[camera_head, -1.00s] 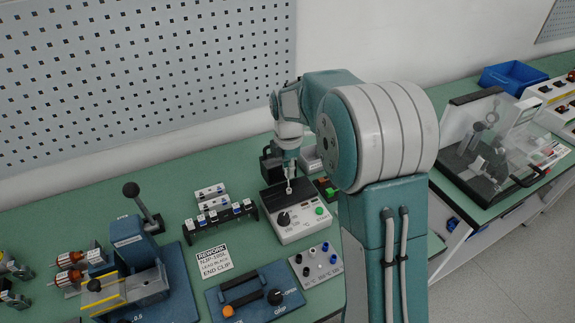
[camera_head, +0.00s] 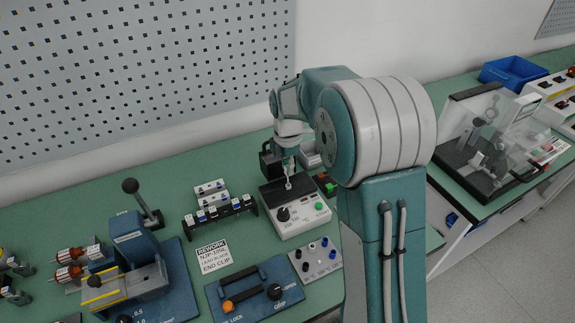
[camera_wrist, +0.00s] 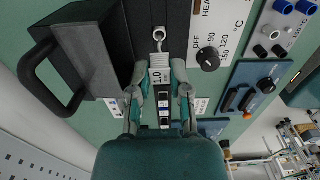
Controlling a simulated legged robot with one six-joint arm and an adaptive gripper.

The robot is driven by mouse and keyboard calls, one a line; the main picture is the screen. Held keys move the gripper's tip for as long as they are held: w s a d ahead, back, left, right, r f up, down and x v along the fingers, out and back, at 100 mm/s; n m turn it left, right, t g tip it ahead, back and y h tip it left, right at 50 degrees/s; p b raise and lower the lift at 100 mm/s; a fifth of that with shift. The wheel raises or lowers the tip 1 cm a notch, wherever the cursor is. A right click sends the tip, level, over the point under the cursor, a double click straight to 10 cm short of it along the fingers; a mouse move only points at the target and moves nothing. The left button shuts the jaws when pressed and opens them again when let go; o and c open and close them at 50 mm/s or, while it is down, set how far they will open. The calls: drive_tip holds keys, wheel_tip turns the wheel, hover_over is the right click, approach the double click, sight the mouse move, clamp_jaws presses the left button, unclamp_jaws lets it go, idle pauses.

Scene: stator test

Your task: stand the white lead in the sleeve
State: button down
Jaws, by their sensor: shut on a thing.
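My gripper (camera_head: 288,170) is over the heater unit (camera_head: 302,221) in the head view. In the wrist view its two fingers (camera_wrist: 160,80) are shut on the white lead (camera_wrist: 158,62), which carries a tag reading 1.0. A pale ring end (camera_wrist: 157,33) shows beyond the fingertips, over the unit's dark top. In the head view the lead (camera_head: 289,184) hangs below the fingers, roughly upright. I cannot tell whether it touches the unit. I cannot make out the sleeve for certain in either view.
A black rack (camera_head: 221,211) with several tagged pieces stands left of the heater unit. A black handled block (camera_head: 270,163) is close behind my gripper. A terminal plate (camera_head: 317,260), a blue fixture (camera_head: 258,288) and a lever press (camera_head: 130,240) stand in front and left.

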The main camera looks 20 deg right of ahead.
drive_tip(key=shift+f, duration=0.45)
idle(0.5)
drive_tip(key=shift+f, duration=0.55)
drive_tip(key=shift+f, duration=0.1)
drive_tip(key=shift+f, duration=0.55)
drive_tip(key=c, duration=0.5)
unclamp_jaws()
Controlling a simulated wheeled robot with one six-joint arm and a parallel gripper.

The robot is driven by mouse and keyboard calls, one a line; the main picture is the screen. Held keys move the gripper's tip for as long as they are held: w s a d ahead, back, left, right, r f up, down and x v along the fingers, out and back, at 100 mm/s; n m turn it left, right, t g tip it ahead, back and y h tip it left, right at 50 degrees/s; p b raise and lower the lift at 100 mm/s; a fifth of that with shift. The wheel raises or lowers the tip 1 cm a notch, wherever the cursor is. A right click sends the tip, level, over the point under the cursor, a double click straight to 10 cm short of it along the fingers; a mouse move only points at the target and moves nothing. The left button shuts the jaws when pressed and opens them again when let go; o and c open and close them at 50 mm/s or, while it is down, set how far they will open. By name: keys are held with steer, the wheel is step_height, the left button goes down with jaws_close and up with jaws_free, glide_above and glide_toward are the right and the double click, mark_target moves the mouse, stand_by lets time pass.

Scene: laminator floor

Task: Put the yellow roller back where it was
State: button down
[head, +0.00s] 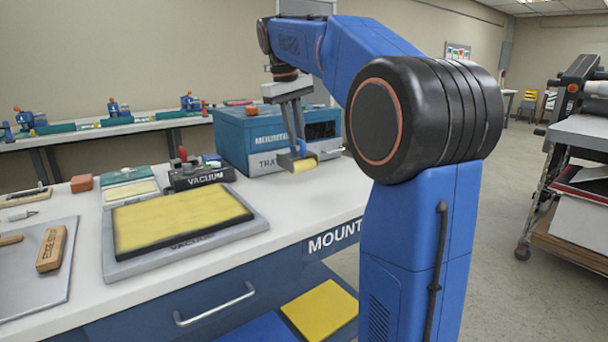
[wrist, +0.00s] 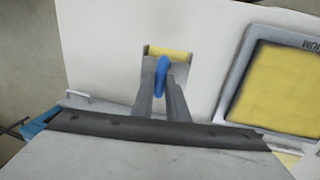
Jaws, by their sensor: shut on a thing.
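The yellow roller (head: 304,165) hangs below my gripper (head: 297,140) in the head view, in front of the blue mounter box. In the wrist view, the yellow roller (wrist: 170,53) sits in a grey frame with a blue handle (wrist: 161,78). My gripper's (wrist: 163,88) two fingers are closed on either side of that handle. The roller appears over the white bench top (head: 285,195); I cannot tell whether it touches the bench. The fingers hide part of the handle.
The mounter box (head: 232,142) with its tray front stands right behind the roller. A black vacuum unit (head: 200,175) and a yellow vacuum plate (head: 180,218) lie to the left. An edge tool block (head: 51,249) lies on a grey board. The bench top by the front edge is clear.

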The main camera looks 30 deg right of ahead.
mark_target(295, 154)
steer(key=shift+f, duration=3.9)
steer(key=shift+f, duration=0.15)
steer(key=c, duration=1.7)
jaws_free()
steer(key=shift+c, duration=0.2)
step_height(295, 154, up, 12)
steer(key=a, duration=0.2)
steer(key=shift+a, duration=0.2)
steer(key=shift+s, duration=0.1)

- - - - -

◆ PROBLEM DETAILS ◆
Say, as a number only, how many lines of the data contain "Scene".

◆ THE COMPLETED TASK ◆
2